Few trends have received more attention in philanthropy over the past decade than the Great Wealth Transfer. Estimates vary, but most predict that tens of trillions of dollars will pass from one generation to the next over the coming decades.
The challenge has always been that the conversation felt largely theoretical.

Gift planners have been told for years that a historic transfer of wealth is coming. Yet it has often been difficult to point to clear evidence that those forecasts were already influencing charitable revenue.

This year’s Giving USA report may offer one of the strongest signals yet.

Of course, one year of data does not prove a long-term trend. Many factors can influence realized bequest distributions, including market performance, estate administration timelines, and demographic shifts. But a nearly 20% increase in bequest giving is difficult to dismiss as statistical noise.

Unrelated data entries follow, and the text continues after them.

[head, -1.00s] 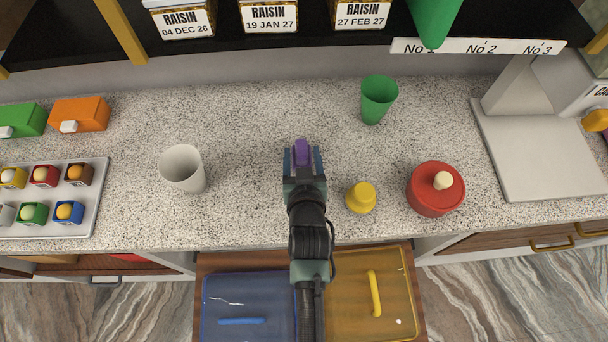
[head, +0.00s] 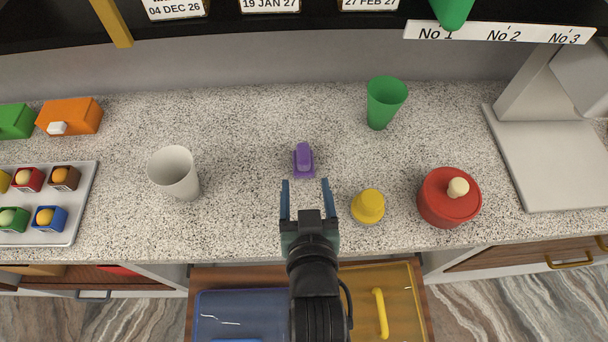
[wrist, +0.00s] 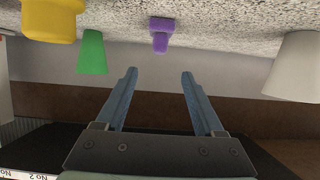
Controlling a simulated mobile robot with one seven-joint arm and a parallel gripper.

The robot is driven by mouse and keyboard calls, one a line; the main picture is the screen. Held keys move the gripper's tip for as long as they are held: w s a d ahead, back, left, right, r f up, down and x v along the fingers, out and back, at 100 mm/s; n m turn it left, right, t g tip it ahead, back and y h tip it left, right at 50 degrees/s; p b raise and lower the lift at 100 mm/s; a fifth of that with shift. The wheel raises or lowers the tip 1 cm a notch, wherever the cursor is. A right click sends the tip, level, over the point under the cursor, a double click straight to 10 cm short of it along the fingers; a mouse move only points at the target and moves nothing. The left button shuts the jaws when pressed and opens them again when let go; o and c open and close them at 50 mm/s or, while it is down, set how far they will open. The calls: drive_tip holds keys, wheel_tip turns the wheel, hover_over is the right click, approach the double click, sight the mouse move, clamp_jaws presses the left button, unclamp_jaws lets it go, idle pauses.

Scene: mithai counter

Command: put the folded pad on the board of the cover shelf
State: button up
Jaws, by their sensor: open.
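A small purple object (head: 304,161) with a raised ridge on a flat base stands on the speckled counter (head: 255,205). I cannot tell whether it is the folded pad; nothing else in view is plainly a folded pad. My gripper (head: 305,184) is open and empty, on the near side of the purple object and apart from it. In the wrist view the purple object (wrist: 160,33) shows beyond the open fingers (wrist: 159,76), roughly in line with the gap. I cannot make out a board of a cover shelf.
A white cup (head: 174,173) stands left; a green cup (head: 384,103), yellow knob-like piece (head: 368,206) and red lidded pot (head: 447,198) stand right. A tray of sweets (head: 85,205) is far left. A dark shelf (head: 330,28) overhangs the back. An open drawer (head: 195,310) is below.

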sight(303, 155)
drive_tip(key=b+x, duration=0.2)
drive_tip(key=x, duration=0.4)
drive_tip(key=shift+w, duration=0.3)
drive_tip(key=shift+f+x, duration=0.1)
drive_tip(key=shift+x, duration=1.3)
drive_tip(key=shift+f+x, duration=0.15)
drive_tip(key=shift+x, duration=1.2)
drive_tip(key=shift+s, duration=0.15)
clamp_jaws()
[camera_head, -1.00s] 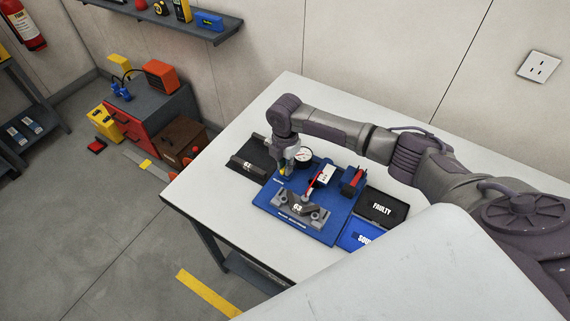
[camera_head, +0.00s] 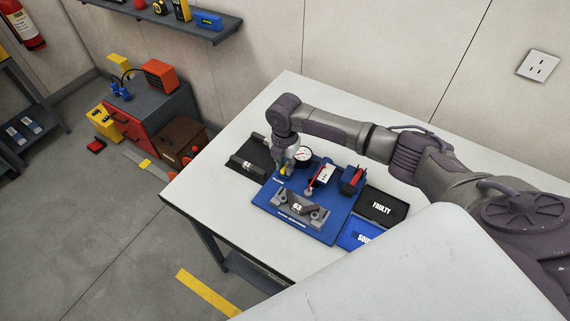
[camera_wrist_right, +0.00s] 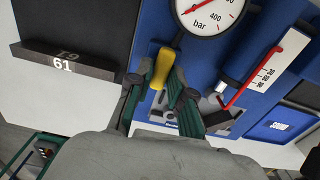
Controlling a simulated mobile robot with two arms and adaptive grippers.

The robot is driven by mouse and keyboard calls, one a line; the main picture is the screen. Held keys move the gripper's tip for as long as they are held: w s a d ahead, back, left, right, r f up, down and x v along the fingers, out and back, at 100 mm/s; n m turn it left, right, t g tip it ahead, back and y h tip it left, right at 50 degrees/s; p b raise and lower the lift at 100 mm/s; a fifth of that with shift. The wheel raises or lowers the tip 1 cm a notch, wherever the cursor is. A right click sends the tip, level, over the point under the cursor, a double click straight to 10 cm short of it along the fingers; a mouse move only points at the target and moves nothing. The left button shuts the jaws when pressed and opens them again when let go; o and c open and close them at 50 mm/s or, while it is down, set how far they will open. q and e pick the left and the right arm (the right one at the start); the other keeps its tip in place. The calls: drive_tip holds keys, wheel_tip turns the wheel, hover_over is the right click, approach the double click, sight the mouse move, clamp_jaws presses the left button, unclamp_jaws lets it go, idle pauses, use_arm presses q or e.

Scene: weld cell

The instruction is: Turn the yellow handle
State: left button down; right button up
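The yellow handle (camera_wrist_right: 162,68) is on the blue test board (camera_head: 337,228), just below the round pressure gauge (camera_wrist_right: 208,12). In the wrist view my right gripper (camera_wrist_right: 163,74) has its green-padded fingers on both sides of the handle, with no clear gap. In the head view the right gripper (camera_head: 287,170) points down at the board's upper left part, and only a little yellow shows there. The gauge also shows in the head view (camera_head: 303,154), right of the gripper. My left gripper is not in view.
A grey block marked 63 (camera_head: 297,207) sits at the board's front. A dark tray (camera_head: 252,157) with a part marked 61 (camera_wrist_right: 70,62) lies left of the board. A black FAULTY tray (camera_head: 384,206) and a blue tray (camera_head: 358,237) lie right. A red-handled lever (camera_wrist_right: 258,78) is near the gripper.

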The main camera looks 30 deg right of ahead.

At a minimum, the findings raise an important possibility: some portion of the wealth transfer conversation may already be showing up in nonprofit revenue. Bequest giving has grown considerably with three of the last four years seeing 20%+ growth (current dollars).

Organizations that have spent years cultivating donor relationships and normalizing legacy conversations may be entering a period where those efforts become increasingly visible in financial results.

3. The Strongest Growth Happened Where Donor Identity Runs Deep

Several of the strongest-performing categories share something important in common. Giving to education increased 11.7%. Public-society benefit organizations increased 11.6%. Environment and animal organizations increased 11.0%.

While these organizations serve very different missions, many excel at building identity-based relationships with donors.

People don’t simply support a university. They identify as alumni. They don’t merely donate to environmental causes. They see conservation as an extension of their values. They don’t just support community institutions. They view themselves as part of a broader movement or mission.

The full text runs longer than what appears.